I’m compiling with MSVC version 19.20.27508.1 with /O2.
Test variants
Test A
- 4 producers
- 4 consumers
- 1 channel
- No cache alignment
- No CPU Yield
- No Batch Task Creation
This test is designed to be as close as possible to the first release of Bikeshed where there was no support for channels, no cache alignment option, no CPU yield and no task batch creation optimizations.

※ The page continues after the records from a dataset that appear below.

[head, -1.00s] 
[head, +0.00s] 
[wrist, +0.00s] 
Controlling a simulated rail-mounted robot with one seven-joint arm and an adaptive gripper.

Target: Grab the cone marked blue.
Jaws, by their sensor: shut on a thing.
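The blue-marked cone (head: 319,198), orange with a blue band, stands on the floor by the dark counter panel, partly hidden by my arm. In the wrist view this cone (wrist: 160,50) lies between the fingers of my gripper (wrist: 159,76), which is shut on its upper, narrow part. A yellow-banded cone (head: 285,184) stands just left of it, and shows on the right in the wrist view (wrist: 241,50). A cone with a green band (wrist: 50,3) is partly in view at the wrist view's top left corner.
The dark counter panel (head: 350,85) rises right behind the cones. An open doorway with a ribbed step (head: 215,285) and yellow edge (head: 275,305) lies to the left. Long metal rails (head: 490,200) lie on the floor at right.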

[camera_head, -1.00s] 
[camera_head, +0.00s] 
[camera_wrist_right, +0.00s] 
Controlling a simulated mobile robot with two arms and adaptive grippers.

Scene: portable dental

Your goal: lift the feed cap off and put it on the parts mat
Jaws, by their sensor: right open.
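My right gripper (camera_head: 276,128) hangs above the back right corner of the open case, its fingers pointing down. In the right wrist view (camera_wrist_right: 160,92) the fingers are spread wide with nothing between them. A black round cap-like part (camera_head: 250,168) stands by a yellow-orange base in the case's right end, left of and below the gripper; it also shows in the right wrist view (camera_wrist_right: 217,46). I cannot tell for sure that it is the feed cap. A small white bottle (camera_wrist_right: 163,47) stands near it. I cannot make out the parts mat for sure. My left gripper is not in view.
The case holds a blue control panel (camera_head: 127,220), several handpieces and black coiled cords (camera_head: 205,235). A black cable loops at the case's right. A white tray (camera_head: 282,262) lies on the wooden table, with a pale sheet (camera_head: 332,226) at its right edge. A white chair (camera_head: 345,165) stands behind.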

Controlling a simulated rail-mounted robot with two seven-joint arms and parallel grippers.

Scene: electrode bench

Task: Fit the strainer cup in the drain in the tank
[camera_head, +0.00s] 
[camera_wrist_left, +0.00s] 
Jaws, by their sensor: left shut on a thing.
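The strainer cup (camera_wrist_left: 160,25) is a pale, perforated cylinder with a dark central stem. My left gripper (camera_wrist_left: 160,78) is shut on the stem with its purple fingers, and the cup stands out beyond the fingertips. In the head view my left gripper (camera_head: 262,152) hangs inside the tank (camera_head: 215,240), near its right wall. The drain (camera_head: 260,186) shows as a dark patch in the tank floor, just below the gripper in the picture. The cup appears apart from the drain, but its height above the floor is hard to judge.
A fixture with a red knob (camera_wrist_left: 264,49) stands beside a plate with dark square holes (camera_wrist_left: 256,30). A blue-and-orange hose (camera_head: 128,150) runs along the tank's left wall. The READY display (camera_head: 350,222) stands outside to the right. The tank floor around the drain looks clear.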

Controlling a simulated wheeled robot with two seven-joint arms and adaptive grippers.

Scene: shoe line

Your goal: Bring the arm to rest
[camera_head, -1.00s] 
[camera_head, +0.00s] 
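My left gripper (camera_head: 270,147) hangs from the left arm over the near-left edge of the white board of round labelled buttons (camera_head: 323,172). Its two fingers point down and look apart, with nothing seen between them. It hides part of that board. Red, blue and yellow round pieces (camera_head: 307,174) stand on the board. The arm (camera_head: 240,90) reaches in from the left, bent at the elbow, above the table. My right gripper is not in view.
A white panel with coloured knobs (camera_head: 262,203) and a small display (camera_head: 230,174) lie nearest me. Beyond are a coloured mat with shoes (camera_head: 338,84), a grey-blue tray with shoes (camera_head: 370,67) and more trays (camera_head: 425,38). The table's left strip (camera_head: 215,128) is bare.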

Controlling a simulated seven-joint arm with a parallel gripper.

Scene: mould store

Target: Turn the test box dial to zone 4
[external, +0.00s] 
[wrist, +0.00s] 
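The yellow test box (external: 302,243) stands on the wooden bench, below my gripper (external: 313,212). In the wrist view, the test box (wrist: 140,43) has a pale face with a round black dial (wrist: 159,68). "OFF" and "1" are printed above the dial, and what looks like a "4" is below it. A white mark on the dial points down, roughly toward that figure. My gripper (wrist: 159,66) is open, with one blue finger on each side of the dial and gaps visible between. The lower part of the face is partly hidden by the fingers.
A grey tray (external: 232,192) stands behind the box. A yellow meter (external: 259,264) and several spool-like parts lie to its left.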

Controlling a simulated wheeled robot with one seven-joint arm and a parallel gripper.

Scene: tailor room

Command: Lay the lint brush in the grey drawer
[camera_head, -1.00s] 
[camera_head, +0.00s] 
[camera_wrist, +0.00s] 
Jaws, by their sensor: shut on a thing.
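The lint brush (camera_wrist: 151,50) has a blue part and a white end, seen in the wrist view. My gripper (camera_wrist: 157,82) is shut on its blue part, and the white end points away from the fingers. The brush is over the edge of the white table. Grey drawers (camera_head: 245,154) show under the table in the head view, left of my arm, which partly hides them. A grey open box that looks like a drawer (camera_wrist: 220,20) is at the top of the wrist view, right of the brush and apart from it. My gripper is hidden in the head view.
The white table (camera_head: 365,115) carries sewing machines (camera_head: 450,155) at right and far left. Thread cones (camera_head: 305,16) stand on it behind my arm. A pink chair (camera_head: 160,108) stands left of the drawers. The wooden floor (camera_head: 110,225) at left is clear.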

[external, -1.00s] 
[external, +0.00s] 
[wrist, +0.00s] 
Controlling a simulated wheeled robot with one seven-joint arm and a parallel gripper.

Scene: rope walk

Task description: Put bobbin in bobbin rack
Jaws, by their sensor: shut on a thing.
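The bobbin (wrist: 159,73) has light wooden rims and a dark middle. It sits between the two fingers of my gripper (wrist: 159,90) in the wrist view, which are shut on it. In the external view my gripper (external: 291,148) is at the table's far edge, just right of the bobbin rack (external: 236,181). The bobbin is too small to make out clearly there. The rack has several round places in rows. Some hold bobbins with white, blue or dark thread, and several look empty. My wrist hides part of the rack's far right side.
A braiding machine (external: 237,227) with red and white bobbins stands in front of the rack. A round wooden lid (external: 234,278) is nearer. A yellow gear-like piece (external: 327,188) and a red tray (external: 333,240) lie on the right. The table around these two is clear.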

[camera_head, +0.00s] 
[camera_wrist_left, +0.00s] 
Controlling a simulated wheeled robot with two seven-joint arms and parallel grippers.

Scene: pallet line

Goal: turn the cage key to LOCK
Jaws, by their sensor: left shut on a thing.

All producers and consumers work on the same channel which means heavy contention on the single ready head.
Test B
- 4 producers
- 4 consumers
- 4 channel
- No cache alignment
- No CPU Yield
- No Batch Task Creation
The first feature enabled is the channel feature, which should alleviate some of the pressure on the ready heads. As there is no padding/cache alignment between each ready head they still fight for the same cache line.
Test C
- 4 producers
- 4 consumers
- 4 channel
- Cache alignment
- No CPU Yield
- No Batch Task Creation
Adding alignment/padding between each ready head should reduce contention on each ready head as they now reside on separate cache lines.
Test D
- 4 producers
- 4 consumers
- 4 channel
- Cache alignment
- CPU Yield
- No Batch Task Creation
When CAS operations fail, for example when pushing or popping indexes to the ready heads a CPU yield instruction is executed as a back-off strategy.
Test E
- 4 producers
- 4 consumers
- 4 channel
- Cache alignment
- CPU Yield
- Batch Task Creation (16 tasks)
Last we enable batching, the API for creating and readying more than one task at a time was present in the first version of the API but for each individual task, there was one CAS operation. The latest code builds up the chain of tasks first and does only one CAS operation when creating or readying multiple tasks.
Results
Test A
4 producers, 4 consumers, 1 channel, No cache alignment, No CPU Yield, No Batch Task Creation
This is the baseline results:
tasks/second 3180886
ns/task 314
Test B
4 producers, 4 consumers, 4 channel, No cache alignment, No CPU Yield, No Batch Task Creation
Introducing channels and task stealing:
tasks/second 3295478
ns/task 303
Test C
4 producers, 4 consumers, 4 channel, Cache alignment, No CPU Yield, No Batch Task Creation
Aligning each ready-head on a cache line boundary:
tasks/second 3871440
ns/task 258
Test D
4 producers, 4 consumers, 4 channel, Cache alignment, CPU Yield, No Batch Task Creation
Yield CPU when failing CAS operation:
tasks/second 3979132
ns/task 251
Test E
4 producers, 4 consumers, 4 channel, Cache alignment, CPU Yield, Batch Task Creation
Create tasks in batches:
tasks/second 7995729
ns/task 125
Results Table
Test | Tasks per second | Time per task |
---|---|---|
A | 3180886 | 314 ns |
B | 3295478 | 303 ns |
C | 3871440 | 258 ns |
D | 3979132 | 251 ns |
E | 7995729 | 125 ns |
Results Graph
Tasks / Second
Time / Task
Conclusion
All the improvements have value in increasing the performance of Bikeshed, the largest jump is batching which is natural. Channels, cache alignment, CPU Yield and batching all boils down to reducing the pressure on the highly contested atomic data and batching is the most effective way of doing that.
I don’t know how Bikeshed compares to other similar libraries - it would be interesting to try and do some analysis of that too, but it also comes down to what features you want/need and what kind of API is suitable for you.